▸ Directions
Gather up every line that includes the string "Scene".

▸ Stored data
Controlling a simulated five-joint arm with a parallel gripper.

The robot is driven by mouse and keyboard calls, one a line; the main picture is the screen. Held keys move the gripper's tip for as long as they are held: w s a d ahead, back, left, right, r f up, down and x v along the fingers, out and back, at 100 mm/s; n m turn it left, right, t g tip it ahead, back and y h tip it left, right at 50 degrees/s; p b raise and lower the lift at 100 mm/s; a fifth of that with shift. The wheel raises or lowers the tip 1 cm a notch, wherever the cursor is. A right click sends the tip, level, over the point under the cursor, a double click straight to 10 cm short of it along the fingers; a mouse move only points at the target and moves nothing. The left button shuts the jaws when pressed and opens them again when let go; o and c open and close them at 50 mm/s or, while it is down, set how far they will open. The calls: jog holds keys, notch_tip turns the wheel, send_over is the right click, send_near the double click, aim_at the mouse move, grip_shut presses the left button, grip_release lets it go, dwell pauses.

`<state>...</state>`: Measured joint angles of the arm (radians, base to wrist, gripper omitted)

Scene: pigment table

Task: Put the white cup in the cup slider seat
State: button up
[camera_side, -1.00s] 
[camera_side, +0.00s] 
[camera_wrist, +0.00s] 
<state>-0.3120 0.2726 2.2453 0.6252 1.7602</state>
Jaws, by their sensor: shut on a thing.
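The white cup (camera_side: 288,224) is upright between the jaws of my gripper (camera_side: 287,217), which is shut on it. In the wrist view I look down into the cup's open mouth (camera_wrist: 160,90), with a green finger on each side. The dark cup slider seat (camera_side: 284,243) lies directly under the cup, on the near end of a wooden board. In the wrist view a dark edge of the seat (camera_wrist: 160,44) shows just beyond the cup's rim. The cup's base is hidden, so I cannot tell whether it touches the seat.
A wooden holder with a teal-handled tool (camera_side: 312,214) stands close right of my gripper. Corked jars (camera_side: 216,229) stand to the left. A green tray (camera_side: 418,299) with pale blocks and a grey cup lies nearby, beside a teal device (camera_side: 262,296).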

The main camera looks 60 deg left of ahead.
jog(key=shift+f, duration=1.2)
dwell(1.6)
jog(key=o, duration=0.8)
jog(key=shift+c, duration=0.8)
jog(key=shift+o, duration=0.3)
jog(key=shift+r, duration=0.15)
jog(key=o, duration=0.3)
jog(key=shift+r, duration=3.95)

==

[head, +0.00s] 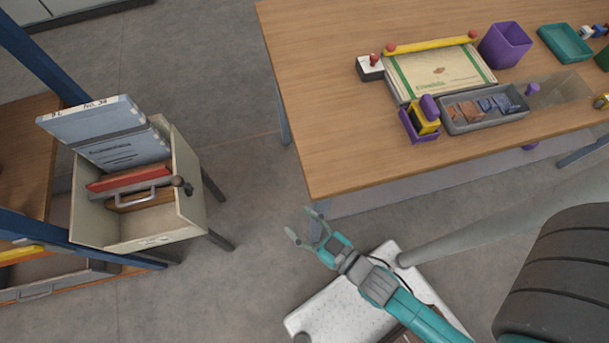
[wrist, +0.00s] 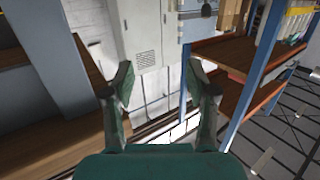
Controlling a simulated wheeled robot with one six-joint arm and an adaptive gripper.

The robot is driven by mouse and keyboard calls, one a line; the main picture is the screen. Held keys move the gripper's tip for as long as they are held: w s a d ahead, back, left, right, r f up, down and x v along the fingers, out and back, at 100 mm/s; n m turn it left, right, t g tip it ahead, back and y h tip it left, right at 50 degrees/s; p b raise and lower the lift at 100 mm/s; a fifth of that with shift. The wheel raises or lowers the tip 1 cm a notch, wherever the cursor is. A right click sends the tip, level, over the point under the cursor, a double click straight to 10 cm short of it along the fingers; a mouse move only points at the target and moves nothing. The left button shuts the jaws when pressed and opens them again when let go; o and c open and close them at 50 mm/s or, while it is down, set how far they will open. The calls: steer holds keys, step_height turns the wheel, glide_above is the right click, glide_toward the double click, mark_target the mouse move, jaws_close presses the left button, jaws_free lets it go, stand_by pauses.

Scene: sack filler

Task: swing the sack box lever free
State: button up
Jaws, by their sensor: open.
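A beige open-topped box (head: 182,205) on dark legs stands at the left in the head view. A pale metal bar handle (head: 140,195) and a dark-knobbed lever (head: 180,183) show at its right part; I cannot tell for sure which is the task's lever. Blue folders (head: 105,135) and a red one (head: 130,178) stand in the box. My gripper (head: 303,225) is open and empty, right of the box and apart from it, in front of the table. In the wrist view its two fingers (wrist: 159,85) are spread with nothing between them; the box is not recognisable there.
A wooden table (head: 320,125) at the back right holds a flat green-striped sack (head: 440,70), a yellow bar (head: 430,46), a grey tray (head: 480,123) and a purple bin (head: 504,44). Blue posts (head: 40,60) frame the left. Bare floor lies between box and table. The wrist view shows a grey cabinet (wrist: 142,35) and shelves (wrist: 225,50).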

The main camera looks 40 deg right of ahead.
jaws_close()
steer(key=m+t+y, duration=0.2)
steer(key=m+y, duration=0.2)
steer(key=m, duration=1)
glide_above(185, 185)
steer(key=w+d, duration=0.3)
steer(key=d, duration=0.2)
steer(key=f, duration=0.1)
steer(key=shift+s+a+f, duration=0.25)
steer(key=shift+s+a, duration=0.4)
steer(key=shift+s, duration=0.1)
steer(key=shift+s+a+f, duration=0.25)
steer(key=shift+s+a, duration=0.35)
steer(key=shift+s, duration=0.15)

▸ Answer to this problem
Scene: pigment table
Scene: sack filler

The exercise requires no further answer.